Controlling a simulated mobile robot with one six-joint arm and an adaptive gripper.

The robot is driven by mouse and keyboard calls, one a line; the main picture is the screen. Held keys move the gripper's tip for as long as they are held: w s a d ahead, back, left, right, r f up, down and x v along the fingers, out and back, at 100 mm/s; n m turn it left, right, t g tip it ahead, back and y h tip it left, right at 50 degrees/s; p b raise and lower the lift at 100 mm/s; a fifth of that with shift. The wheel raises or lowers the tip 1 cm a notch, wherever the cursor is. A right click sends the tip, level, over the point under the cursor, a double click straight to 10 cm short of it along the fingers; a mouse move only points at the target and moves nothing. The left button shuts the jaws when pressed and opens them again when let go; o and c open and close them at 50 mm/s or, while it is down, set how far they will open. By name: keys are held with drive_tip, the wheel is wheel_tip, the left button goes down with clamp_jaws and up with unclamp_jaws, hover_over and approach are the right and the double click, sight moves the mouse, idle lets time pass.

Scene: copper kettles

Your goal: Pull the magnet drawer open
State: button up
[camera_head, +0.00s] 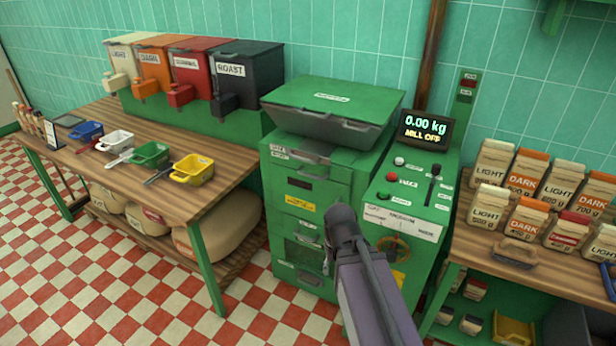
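The green mill (330,110) stands in the middle, with a hopper on top and a stack of drawer fronts below. The upper drawer front (284,186) has a grey handle (312,173) and small labels above it, too small to read surely; I cannot tell for certain which front is the magnet drawer. It looks shut. A lower front (303,256) has a dark window, and another handle is at the bottom. My arm reaches up from the bottom. My gripper (328,257) is near the lower fronts, mostly hidden by my arm; I cannot tell whether it touches anything.
A control panel (413,190) and a display (425,130) reading 0.00 kg, MILL OFF are at the mill's right. The left table (150,200) holds several coloured scoops; dispensers stand behind. The right table (480,245) holds several paper bags. The checkered floor (130,300) is clear at front left.

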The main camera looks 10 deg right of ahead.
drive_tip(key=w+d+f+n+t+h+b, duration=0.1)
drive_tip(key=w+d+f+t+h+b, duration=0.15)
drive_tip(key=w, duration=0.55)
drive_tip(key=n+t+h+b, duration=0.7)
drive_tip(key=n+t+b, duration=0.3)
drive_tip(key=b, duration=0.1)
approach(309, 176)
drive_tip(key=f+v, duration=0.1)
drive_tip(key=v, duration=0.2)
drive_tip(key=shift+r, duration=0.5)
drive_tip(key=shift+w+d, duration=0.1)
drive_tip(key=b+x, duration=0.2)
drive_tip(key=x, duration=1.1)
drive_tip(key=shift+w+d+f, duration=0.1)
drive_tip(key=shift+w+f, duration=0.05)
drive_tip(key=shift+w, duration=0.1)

> _Exercise brief_:
Word for word, quote the full listing, omitting every picture.

> _Answer to this task_:
Controlling a simulated mobile robot with one six-joint arm and an adaptive gripper.

The robot is driven by mouse and keyboard calls, one a line; the main picture is the screen. Held keys move the gripper's tip for as long as they are held: w s a d ahead, back, left, right, r f up, down and x v along the fingers, out and back, at 100 mm/s; n m turn it left, right, t g tip it ahead, back and y h tip it left, right at 50 degrees/s; p b raise and lower the lift at 100 mm/s; a fifth of that with shift. The wheel raises or lowers the tip 1 cm a notch, wherever the cursor is. A right click sends the tip, level, over the point under the cursor, a double click straight to 10 cm short of it along the fingers; a mouse move only points at the target and moves nothing. The left button shuts the jaws when pressed and opens them again when let go; o and c open and close them at 50 mm/s or, while it is down, set how far they will open. By name: keys are held with drive_tip, the wheel is wheel_tip, the left button goes down with clamp_jaws and up with unclamp_jaws, hover_over and approach are the right and the double click, sight moves the mouse, idle lets time pass.

Scene: copper kettles

Your goal: Pull the magnet drawer open
State: button up
[camera_head, +0.00s] 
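The green mill (330,110) stands in the middle, with a hopper on top and a stack of drawer fronts below. The upper drawer front (284,186) has a grey handle (312,173) and small labels above it, too small to read surely; I cannot tell for certain which front is the magnet drawer. It looks shut. A lower front (303,256) has a dark window, and another handle is at the bottom. My arm reaches up from the bottom. My gripper (328,257) is near the lower fronts, mostly hidden by my arm; I cannot tell whether it touches anything.
A control panel (413,190) and a display (425,130) reading 0.00 kg, MILL OFF are at the mill's right. The left table (150,200) holds several coloured scoops; dispensers stand behind. The right table (480,245) holds several paper bags. The checkered floor (130,300) is clear at front left.

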The main camera looks 10 deg right of ahead.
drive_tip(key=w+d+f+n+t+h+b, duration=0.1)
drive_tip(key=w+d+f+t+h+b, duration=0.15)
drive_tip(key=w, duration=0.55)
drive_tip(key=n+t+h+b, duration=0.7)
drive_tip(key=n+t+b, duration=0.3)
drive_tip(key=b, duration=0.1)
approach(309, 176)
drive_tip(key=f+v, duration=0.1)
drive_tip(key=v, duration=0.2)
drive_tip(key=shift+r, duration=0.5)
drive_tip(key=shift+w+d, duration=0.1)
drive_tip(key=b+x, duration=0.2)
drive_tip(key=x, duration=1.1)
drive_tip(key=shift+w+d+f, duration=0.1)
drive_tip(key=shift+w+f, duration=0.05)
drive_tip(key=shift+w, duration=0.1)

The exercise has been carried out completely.